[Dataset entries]
---

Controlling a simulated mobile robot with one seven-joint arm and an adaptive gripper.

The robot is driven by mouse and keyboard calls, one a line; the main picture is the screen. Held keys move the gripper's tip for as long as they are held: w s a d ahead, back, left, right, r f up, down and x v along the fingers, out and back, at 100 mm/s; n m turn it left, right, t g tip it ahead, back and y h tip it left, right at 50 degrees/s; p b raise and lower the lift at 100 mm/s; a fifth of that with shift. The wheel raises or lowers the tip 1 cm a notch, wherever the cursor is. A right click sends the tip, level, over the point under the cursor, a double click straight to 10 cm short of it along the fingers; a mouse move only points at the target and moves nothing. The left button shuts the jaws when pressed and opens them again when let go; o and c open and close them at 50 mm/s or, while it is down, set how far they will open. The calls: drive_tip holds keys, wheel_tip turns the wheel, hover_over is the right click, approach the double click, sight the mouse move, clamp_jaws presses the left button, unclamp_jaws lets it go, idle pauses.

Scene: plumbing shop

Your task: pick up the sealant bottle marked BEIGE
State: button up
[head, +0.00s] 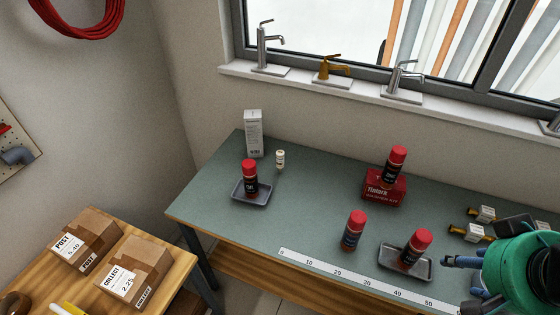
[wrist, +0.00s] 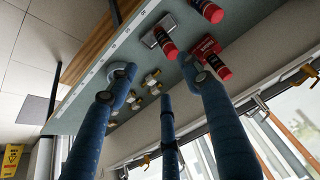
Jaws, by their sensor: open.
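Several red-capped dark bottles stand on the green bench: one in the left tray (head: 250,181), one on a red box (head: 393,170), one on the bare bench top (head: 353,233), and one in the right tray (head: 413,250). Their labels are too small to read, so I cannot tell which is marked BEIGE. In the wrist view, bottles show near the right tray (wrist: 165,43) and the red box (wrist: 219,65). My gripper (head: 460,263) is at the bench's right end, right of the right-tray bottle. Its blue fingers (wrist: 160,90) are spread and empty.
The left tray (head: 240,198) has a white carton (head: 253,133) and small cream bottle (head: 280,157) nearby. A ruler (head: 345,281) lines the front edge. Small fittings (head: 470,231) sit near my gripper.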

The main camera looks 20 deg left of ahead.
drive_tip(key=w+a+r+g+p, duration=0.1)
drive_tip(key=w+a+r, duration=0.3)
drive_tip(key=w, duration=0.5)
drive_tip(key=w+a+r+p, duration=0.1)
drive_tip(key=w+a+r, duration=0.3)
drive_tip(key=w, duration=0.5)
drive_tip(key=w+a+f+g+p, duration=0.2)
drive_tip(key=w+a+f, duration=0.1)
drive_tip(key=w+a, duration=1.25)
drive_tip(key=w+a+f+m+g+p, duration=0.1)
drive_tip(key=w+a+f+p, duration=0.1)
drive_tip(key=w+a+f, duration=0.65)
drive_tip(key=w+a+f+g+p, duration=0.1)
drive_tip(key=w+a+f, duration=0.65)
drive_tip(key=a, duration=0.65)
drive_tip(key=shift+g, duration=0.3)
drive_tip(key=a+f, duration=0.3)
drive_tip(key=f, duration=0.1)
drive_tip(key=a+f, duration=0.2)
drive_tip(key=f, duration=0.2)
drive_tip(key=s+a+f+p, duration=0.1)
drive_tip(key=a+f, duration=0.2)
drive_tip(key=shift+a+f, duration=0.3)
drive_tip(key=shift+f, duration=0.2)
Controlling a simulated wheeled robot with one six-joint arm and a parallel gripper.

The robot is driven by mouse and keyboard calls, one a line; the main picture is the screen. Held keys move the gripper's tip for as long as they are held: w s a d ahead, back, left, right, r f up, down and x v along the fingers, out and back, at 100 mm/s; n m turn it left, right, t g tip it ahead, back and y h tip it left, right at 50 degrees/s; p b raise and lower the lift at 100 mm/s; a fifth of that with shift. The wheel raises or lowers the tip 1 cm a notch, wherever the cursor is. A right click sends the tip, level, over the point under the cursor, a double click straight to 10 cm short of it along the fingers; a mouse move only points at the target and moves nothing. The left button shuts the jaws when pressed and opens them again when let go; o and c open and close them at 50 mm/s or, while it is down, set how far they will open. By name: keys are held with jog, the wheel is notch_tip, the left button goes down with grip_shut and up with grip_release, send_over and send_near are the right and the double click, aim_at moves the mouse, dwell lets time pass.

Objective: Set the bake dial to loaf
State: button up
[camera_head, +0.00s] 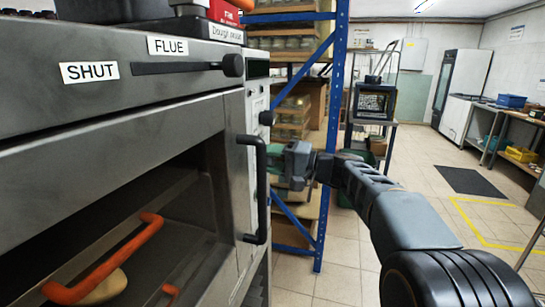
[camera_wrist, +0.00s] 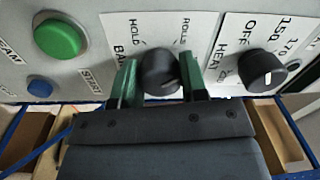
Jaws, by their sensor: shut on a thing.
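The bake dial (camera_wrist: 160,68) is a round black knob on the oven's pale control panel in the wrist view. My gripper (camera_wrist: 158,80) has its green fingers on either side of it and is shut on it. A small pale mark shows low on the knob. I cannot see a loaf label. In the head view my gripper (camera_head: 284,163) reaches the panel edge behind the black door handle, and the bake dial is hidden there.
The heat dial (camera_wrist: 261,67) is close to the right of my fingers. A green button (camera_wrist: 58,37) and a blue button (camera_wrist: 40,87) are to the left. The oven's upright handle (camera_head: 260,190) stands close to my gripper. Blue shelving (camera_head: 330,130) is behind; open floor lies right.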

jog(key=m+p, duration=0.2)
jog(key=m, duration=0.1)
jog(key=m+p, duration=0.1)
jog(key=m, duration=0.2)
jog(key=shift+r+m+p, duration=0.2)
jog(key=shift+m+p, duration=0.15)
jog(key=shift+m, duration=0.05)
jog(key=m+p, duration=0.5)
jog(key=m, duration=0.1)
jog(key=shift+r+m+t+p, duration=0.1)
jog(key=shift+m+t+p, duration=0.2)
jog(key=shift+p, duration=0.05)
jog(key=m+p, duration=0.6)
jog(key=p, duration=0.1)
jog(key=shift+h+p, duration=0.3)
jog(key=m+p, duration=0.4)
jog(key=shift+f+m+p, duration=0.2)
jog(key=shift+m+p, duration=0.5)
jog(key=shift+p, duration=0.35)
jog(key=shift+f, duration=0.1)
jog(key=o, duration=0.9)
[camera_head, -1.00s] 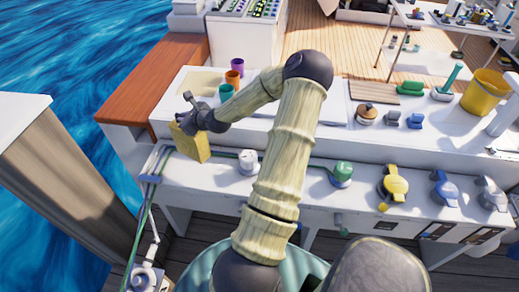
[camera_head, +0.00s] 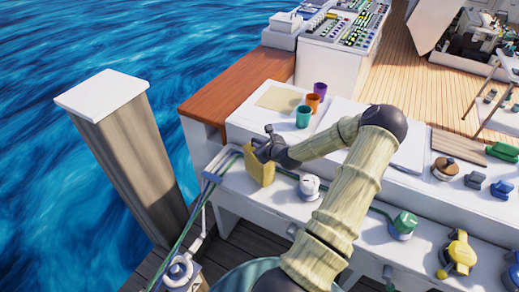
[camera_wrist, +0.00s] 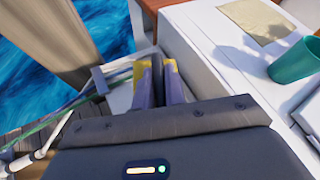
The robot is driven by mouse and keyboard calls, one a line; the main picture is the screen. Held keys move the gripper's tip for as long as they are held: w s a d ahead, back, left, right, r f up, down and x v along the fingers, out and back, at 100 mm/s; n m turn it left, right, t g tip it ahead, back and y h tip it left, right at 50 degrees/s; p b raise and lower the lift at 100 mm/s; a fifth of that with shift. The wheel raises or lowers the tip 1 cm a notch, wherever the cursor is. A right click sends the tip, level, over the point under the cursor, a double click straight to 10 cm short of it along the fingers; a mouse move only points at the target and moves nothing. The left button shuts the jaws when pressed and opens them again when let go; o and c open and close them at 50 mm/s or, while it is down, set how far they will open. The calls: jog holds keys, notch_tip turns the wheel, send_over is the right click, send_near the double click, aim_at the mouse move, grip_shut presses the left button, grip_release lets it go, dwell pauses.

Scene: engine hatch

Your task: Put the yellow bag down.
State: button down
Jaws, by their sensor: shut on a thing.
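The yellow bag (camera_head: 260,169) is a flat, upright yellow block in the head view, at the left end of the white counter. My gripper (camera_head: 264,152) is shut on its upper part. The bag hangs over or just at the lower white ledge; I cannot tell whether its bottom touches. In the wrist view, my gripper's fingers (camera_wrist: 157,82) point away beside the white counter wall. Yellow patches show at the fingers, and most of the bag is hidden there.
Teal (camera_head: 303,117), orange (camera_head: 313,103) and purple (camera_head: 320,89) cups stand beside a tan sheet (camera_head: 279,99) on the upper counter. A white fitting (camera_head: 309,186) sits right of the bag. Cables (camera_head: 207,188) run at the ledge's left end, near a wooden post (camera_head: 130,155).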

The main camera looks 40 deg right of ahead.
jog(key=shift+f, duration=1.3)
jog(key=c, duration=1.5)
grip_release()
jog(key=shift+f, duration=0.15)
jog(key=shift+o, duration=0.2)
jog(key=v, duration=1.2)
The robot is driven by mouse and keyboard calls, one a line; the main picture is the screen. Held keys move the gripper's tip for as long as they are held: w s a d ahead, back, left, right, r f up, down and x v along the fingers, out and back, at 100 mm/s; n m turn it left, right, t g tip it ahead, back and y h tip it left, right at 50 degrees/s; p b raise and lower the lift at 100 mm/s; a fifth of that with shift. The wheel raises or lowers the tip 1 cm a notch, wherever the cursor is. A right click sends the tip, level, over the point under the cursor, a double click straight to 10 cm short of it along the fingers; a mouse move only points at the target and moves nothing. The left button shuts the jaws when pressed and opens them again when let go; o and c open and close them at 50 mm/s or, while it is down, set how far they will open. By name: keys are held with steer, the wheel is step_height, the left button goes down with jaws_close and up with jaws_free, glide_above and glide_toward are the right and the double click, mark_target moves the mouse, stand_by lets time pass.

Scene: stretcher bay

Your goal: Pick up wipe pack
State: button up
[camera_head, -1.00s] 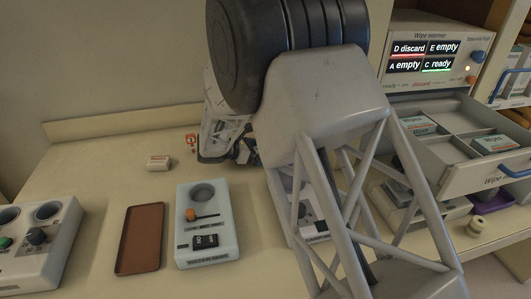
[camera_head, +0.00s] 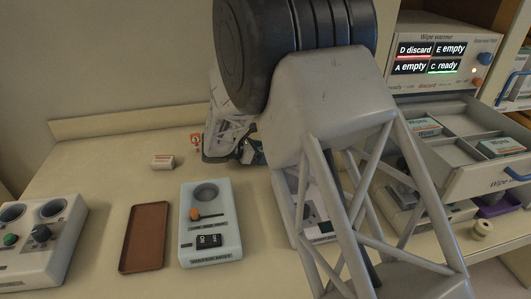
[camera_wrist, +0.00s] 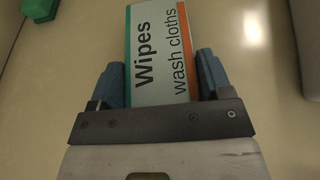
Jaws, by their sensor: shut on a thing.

---

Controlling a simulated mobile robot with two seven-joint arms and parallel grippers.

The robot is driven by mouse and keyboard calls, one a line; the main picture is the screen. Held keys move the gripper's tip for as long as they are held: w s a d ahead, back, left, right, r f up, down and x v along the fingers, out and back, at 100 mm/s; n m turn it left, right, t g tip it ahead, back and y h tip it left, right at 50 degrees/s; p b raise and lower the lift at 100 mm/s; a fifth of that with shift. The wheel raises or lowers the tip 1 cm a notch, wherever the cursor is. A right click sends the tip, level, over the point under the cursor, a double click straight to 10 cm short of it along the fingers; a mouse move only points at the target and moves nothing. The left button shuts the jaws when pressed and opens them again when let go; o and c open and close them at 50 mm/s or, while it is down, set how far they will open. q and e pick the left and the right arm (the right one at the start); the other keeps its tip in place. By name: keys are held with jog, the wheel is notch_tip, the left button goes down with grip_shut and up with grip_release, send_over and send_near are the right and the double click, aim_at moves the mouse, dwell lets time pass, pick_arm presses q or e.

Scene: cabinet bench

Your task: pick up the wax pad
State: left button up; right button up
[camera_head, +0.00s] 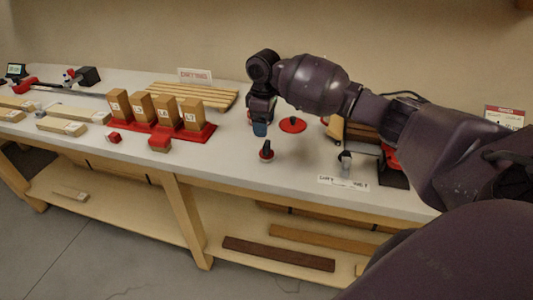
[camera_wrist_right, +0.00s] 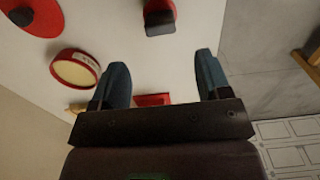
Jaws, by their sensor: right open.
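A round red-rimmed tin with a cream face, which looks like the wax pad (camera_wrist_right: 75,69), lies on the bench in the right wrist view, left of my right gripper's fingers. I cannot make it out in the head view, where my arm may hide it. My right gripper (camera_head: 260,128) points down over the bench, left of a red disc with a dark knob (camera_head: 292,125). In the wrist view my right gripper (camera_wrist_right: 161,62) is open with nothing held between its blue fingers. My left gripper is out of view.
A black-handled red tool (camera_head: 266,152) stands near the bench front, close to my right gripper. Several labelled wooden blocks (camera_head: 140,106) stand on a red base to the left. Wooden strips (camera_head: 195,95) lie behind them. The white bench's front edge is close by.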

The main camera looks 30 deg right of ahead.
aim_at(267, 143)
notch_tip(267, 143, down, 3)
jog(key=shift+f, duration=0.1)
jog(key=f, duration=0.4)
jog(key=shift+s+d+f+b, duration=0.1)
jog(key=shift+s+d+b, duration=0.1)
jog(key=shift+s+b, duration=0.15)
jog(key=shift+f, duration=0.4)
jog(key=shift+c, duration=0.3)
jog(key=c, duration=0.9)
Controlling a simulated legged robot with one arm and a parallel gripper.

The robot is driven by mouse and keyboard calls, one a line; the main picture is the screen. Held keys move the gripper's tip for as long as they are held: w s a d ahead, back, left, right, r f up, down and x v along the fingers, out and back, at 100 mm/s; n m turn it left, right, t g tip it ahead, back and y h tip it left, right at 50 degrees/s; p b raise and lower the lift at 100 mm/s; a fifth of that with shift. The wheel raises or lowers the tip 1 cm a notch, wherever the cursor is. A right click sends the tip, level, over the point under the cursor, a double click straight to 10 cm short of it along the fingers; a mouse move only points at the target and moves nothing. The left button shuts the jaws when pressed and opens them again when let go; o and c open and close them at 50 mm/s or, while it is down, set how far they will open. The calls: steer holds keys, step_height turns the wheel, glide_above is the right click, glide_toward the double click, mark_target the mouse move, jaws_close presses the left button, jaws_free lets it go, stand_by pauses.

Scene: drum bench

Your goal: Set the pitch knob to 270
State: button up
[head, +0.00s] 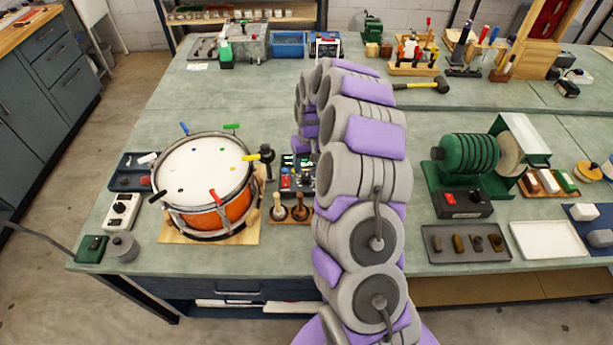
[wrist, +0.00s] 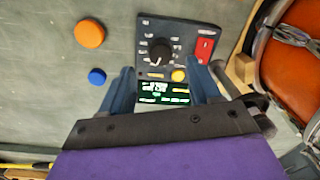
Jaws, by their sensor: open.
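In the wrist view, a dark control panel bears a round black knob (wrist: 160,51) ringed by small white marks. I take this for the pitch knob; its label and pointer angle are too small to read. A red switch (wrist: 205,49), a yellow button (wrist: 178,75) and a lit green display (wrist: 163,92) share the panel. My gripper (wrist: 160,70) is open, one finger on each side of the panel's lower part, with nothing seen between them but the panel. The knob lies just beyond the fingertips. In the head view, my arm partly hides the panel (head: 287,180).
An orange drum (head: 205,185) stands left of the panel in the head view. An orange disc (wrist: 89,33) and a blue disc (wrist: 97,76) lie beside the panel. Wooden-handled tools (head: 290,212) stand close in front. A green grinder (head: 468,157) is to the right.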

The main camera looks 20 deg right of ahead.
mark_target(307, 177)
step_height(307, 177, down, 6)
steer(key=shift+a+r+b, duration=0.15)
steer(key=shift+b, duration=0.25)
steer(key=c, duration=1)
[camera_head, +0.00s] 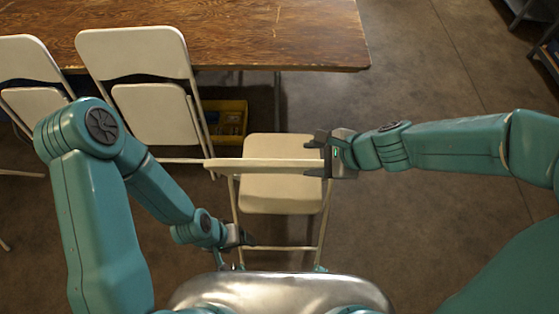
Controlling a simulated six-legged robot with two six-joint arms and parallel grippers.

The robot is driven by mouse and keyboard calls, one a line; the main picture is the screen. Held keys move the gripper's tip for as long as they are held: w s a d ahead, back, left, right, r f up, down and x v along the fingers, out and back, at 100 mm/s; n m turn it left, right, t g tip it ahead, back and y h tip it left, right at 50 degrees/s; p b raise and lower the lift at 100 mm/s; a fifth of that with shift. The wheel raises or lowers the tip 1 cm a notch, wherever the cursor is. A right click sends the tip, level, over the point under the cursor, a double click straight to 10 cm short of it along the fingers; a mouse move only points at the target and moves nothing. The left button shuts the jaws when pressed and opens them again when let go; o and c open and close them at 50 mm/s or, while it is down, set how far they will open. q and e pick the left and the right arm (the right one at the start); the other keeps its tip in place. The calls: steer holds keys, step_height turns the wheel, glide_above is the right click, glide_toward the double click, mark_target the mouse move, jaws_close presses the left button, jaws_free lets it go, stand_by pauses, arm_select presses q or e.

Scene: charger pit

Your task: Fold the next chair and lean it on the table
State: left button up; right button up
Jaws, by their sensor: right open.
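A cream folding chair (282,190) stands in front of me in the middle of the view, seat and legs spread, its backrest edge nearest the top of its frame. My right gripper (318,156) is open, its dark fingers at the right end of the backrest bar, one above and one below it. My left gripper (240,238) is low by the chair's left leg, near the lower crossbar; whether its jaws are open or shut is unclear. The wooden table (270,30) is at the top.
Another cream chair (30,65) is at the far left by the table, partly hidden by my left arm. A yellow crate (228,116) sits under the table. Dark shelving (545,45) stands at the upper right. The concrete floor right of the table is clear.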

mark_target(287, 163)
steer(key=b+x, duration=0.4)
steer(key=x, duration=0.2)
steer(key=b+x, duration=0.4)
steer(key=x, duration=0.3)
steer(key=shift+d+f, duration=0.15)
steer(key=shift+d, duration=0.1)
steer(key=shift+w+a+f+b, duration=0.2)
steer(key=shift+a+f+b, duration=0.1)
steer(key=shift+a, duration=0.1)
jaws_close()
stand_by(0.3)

---

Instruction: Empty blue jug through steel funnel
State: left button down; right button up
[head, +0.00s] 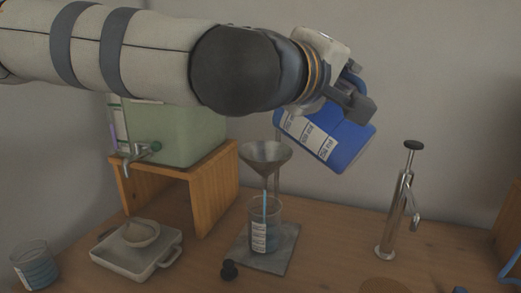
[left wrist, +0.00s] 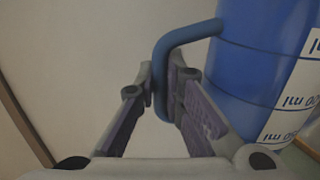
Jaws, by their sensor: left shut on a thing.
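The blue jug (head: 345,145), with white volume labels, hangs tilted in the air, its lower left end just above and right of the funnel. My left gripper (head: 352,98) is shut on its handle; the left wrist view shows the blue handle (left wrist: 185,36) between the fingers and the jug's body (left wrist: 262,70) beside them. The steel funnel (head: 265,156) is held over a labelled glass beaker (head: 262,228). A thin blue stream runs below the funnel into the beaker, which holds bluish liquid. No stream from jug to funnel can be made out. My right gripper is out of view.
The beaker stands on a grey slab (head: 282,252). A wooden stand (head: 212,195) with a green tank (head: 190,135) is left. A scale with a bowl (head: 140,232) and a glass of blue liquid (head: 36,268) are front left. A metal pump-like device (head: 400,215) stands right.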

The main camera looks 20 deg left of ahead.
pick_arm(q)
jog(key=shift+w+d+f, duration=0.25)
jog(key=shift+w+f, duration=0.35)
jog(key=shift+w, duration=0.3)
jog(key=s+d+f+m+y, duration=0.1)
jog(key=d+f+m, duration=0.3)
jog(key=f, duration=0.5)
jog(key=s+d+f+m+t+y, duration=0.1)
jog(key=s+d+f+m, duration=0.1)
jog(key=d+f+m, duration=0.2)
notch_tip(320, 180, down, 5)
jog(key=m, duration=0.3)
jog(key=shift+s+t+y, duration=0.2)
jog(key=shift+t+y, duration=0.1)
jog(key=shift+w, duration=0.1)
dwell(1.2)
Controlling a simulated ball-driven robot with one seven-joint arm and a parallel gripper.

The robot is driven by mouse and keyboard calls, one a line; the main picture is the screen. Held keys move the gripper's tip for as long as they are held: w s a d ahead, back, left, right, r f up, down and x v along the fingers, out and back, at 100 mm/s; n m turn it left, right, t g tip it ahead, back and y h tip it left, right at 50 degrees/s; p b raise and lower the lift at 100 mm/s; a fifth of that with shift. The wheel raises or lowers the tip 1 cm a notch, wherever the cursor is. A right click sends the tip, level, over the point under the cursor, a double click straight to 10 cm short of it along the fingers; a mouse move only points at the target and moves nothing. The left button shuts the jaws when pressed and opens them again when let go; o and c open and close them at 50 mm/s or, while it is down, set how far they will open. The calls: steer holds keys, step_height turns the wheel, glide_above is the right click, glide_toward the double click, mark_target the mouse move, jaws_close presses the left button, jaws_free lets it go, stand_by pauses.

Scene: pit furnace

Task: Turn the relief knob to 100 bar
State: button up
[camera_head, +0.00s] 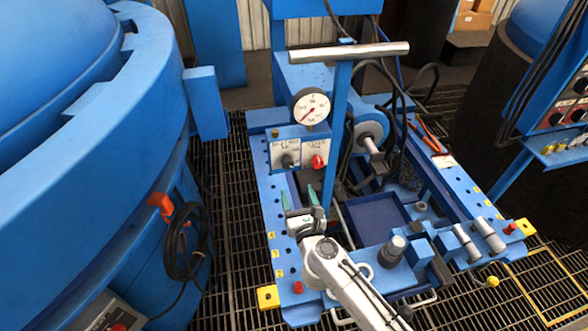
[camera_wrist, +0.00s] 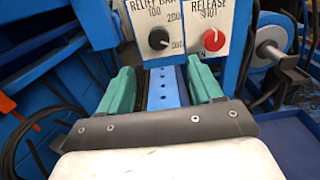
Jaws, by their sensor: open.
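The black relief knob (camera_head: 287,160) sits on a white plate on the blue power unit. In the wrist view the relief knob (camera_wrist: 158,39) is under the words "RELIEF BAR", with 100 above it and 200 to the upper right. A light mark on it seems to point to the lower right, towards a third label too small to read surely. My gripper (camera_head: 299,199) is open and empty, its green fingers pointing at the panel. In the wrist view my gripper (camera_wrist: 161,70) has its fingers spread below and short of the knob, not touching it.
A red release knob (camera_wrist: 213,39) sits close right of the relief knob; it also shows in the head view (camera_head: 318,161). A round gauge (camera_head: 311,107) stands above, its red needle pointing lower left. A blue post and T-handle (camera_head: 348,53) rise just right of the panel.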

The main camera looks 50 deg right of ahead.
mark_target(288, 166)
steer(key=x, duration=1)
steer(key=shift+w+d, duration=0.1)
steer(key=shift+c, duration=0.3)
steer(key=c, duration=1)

---

Problem:
Point out every line holding the string "seven" and copy it.

Problem solution:
Controlling a simulated mobile robot with one seven-joint arm and an adaptive gripper.
Controlling a simulated mobile robot with two seven-joint arms and parallel grippers.
Controlling a simulated ball-driven robot with one seven-joint arm and a parallel gripper.

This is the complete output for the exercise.